(To be done)
Return the whole listing, keeping every character the same.

(Data excerpt)
════════
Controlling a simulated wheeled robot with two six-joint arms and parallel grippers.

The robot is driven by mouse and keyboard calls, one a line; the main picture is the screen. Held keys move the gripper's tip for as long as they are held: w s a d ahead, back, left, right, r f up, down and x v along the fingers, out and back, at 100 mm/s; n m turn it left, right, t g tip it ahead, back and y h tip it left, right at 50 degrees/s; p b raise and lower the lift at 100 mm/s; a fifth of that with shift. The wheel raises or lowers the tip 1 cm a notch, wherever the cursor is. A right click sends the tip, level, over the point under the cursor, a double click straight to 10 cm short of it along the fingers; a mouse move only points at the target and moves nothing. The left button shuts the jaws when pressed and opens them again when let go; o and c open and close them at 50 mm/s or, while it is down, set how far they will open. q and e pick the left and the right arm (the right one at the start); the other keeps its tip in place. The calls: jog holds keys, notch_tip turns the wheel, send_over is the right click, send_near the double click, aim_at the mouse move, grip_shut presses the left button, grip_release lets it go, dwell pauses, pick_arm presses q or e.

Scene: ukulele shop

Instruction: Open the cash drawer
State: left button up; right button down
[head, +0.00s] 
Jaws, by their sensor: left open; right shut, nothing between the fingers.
════════
(Complete answer)
Controlling a simulated wheeled robot with two six-joint arms and parallel grippers.

The robot is driven by mouse and keyboard calls, one a line; the main picture is the screen. Held keys move the gripper's tip for as long as they are held: w s a d ahead, back, left, right, r f up, down and x v along the fingers, out and back, at 100 mm/s; n m turn it left, right, t g tip it ahead, back and y h tip it left, right at 50 degrees/s; p b raise and lower the lift at 100 mm/s; a fifth of that with shift. The wheel raises or lowers the tip 1 cm a notch, wherever the cursor is. A right click sends the tip, level, over the point under the cursor, a double click straight to 10 cm short of it along the fingers; a mouse move only points at the target and moves nothing. The left button shuts the jaws when pressed and opens them again when let go; o and c open and close them at 50 mm/s or, while it is down, set how far they will open. q and e pick the left and the right arm (the right one at the start); the other keeps its tip in place. The calls: jog holds keys, notch_tip turns the wheel, send_over is the right click, send_near the double click, aim_at the mouse move, grip_shut presses the left button, grip_release lets it go, dwell pauses, pick_arm presses q or e.

Scene: ukulele shop

Instruction: Open the cash drawer
State: left button up; right button down
[head, +0.00s] 
Jaws, by their sensor: left open; right shut, nothing between the fingers.

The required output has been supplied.